(Entries from a robot dataset)
—————

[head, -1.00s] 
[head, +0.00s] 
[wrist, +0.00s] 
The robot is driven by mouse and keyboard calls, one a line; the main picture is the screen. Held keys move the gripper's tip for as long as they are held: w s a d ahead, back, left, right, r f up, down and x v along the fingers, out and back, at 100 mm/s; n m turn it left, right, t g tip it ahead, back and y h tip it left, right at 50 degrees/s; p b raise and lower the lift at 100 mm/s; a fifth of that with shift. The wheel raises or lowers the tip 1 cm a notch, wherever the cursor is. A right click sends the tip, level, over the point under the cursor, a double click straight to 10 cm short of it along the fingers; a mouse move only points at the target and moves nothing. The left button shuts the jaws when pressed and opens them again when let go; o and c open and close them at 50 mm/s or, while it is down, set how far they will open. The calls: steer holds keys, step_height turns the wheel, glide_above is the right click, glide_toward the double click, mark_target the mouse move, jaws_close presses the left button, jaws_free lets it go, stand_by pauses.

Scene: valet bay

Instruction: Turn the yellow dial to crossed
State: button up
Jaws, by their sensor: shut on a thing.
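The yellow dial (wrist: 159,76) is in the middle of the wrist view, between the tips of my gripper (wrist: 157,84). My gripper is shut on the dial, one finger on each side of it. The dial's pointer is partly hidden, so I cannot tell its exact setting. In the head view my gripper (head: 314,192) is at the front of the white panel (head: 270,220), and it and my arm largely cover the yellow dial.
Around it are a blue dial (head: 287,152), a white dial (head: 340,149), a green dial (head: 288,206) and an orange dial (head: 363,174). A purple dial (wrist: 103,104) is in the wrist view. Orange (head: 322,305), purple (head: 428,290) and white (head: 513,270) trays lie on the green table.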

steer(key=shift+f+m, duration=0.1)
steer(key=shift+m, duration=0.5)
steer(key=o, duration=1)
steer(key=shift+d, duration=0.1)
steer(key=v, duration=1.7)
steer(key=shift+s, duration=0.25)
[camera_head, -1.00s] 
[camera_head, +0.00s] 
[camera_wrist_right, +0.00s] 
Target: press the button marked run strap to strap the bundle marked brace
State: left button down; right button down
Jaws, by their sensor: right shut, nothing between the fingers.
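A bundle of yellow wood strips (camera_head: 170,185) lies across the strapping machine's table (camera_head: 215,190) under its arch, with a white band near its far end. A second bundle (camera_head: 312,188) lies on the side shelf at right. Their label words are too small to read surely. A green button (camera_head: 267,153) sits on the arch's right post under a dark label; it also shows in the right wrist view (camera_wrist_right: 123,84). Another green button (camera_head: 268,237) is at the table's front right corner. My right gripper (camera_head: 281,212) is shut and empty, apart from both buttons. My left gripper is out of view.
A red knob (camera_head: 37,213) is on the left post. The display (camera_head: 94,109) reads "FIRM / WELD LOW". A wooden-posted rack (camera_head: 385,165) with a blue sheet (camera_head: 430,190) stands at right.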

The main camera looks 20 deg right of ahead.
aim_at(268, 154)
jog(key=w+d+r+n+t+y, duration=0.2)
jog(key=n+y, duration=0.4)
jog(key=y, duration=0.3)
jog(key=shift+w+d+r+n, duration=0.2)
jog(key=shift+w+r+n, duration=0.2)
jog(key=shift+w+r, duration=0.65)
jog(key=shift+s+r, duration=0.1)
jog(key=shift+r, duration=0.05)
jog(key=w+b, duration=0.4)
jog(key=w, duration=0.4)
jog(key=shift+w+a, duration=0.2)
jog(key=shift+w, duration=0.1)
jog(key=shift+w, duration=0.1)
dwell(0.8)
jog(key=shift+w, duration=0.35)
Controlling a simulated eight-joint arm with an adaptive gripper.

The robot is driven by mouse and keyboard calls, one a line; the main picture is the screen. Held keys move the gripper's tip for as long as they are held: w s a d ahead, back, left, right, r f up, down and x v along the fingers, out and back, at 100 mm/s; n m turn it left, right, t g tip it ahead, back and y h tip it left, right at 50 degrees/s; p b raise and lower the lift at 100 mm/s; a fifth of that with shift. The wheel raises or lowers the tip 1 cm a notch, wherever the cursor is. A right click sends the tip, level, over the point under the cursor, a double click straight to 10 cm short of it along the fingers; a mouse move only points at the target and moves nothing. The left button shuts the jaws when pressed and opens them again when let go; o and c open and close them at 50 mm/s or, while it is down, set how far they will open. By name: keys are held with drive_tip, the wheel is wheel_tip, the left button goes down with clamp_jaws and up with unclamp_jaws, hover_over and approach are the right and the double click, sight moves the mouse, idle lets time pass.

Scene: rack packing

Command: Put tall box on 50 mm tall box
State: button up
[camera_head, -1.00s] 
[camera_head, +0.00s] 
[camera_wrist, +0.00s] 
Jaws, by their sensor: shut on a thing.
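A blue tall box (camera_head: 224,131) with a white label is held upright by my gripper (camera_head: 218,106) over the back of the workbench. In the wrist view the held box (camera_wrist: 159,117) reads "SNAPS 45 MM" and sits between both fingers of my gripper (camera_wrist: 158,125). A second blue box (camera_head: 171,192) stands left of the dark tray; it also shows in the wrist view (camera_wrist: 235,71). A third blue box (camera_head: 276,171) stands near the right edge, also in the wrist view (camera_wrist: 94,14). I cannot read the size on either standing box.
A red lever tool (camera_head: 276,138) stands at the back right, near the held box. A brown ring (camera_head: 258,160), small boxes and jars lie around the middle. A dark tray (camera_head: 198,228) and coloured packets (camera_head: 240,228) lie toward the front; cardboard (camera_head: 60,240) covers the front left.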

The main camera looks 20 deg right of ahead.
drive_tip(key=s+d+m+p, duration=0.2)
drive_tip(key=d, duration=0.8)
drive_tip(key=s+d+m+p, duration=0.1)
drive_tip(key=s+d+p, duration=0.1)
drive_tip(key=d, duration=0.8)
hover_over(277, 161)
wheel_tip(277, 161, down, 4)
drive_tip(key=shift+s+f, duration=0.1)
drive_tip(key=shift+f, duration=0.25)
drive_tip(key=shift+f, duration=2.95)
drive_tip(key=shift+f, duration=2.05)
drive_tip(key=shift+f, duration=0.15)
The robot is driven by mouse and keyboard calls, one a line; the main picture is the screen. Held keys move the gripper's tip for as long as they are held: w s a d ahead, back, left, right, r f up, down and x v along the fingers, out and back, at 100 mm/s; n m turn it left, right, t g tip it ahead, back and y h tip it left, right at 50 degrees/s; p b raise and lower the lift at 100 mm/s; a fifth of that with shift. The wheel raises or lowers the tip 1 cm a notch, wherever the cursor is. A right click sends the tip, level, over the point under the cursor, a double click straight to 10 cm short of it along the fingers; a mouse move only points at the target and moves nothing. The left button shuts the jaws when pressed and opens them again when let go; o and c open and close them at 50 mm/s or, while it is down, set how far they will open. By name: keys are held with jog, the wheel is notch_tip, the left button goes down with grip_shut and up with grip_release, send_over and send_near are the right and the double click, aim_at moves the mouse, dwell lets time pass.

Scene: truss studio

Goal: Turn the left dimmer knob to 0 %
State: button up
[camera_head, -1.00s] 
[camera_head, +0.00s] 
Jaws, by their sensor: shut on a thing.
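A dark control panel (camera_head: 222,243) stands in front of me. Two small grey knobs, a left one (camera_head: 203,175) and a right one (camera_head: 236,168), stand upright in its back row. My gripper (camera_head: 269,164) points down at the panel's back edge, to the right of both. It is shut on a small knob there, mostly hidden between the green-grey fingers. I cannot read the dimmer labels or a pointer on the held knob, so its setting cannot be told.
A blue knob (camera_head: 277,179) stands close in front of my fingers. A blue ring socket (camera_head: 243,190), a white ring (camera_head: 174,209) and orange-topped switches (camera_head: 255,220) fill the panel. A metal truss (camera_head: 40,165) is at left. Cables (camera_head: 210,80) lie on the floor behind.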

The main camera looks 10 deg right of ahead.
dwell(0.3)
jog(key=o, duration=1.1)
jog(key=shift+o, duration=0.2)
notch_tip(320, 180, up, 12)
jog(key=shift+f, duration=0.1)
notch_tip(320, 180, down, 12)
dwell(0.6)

—————

* Instructions for the task
Pick out every line above that contains the word "Scene" and copy it.

* Answer to the task
Scene: valet bay
Scene: rack packing
Scene: truss studio

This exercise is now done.